Task statement: Every entry must be repeated exactly. Exclude all pictures.

···

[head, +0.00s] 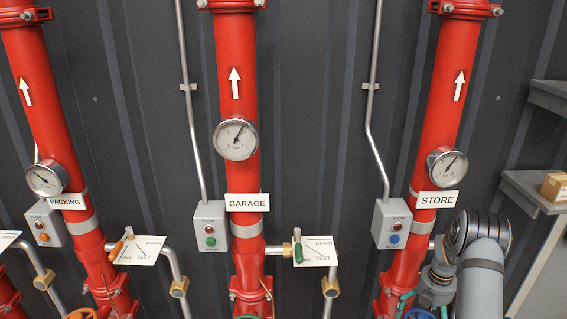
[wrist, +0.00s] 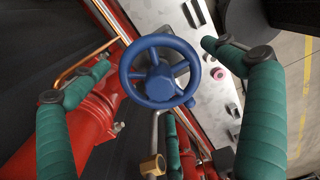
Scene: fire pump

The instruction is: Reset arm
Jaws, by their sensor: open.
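My gripper (wrist: 156,55) is open, its two green padded fingers spread on either side of a blue handwheel (wrist: 160,71) in the wrist view. Clear gaps show between the fingers and the wheel's rim in the picture; I cannot tell the depth between them. In the head view my grey arm stands at the lower right, in front of the STORE riser (head: 437,110). The top of the blue handwheel (head: 420,314) and bits of green finger show there at the bottom edge. Most of my gripper is cut off in that view.
Red risers labelled GARAGE (head: 247,202) and PACKING (head: 65,201) stand to the left, with gauges and flow boxes. A TEST lever plate (head: 315,251) sticks out beside the GARAGE riser. Grey shelves (head: 535,190) with a cardboard box (head: 554,187) are at the right.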

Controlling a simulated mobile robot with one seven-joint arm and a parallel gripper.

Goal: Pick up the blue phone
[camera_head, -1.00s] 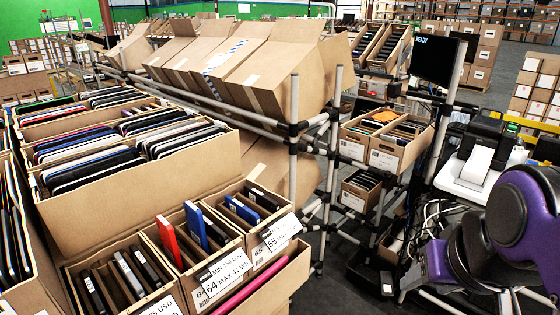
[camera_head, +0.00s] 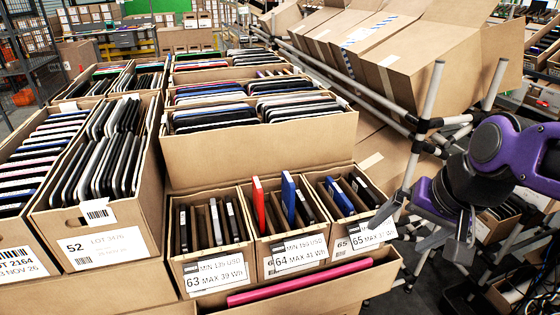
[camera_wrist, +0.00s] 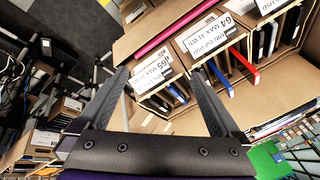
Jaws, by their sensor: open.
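A blue phone (camera_head: 289,198) stands upright and sticks up in the carton labelled 64 (camera_head: 272,260), just right of a red phone (camera_head: 259,204). Another blue phone (camera_head: 340,196) leans low in the carton labelled 65 (camera_head: 370,237). The wrist view also shows the tall blue phone (camera_wrist: 219,78) beside the red one, and the lower blue one (camera_wrist: 178,92). My gripper (camera_wrist: 160,74) is open and empty, its fingers apart in front of carton 65 in the wrist view. In the head view my gripper hangs right of the cartons; its fingertips are hard to make out.
Carton 63 (camera_head: 194,271) with dark devices stands left of carton 64. A pink bar-like item (camera_head: 298,282) lies in the front tray. Larger cartons of tablets stand behind and left. A metal pipe frame (camera_head: 424,122) with tilted cartons stands at the right, near my arm.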

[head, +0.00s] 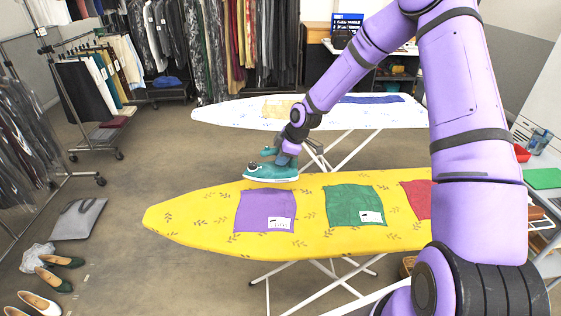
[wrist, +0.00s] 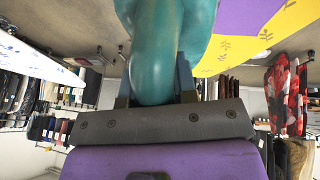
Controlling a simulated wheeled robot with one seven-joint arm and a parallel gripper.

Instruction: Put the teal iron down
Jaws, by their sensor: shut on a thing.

···

Solution below:
[head, +0.00s] 
[wrist, +0.00s] 
Scene: fire pump

The instruction is: Reset arm
Jaws, by their sensor: open.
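My gripper (wrist: 156,55) is open, its two green padded fingers spread on either side of a blue handwheel (wrist: 160,71) in the wrist view. Clear gaps show between the fingers and the wheel's rim in the picture; I cannot tell the depth between them. In the head view my grey arm stands at the lower right, in front of the STORE riser (head: 437,110). The top of the blue handwheel (head: 420,314) and bits of green finger show there at the bottom edge. Most of my gripper is cut off in that view.
Red risers labelled GARAGE (head: 247,202) and PACKING (head: 65,201) stand to the left, with gauges and flow boxes. A TEST lever plate (head: 315,251) sticks out beside the GARAGE riser. Grey shelves (head: 535,190) with a cardboard box (head: 554,187) are at the right.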

Controlling a simulated mobile robot with one seven-joint arm and a parallel gripper.

Goal: Pick up the blue phone
[camera_head, -1.00s] 
[camera_head, +0.00s] 
[camera_wrist, +0.00s] 
Jaws, by their sensor: open.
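A blue phone (camera_head: 289,198) stands upright and sticks up in the carton labelled 64 (camera_head: 272,260), just right of a red phone (camera_head: 259,204). Another blue phone (camera_head: 340,196) leans low in the carton labelled 65 (camera_head: 370,237). The wrist view also shows the tall blue phone (camera_wrist: 219,78) beside the red one, and the lower blue one (camera_wrist: 178,92). My gripper (camera_wrist: 160,74) is open and empty, its fingers apart in front of carton 65 in the wrist view. In the head view my gripper hangs right of the cartons; its fingertips are hard to make out.
Carton 63 (camera_head: 194,271) with dark devices stands left of carton 64. A pink bar-like item (camera_head: 298,282) lies in the front tray. Larger cartons of tablets stand behind and left. A metal pipe frame (camera_head: 424,122) with tilted cartons stands at the right, near my arm.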

[head, +0.00s] 
[wrist, +0.00s] 
Controlling a simulated wheeled robot with one seven-joint arm and a parallel gripper.

Instruction: Put the teal iron down
Jaws, by their sensor: shut on a thing.

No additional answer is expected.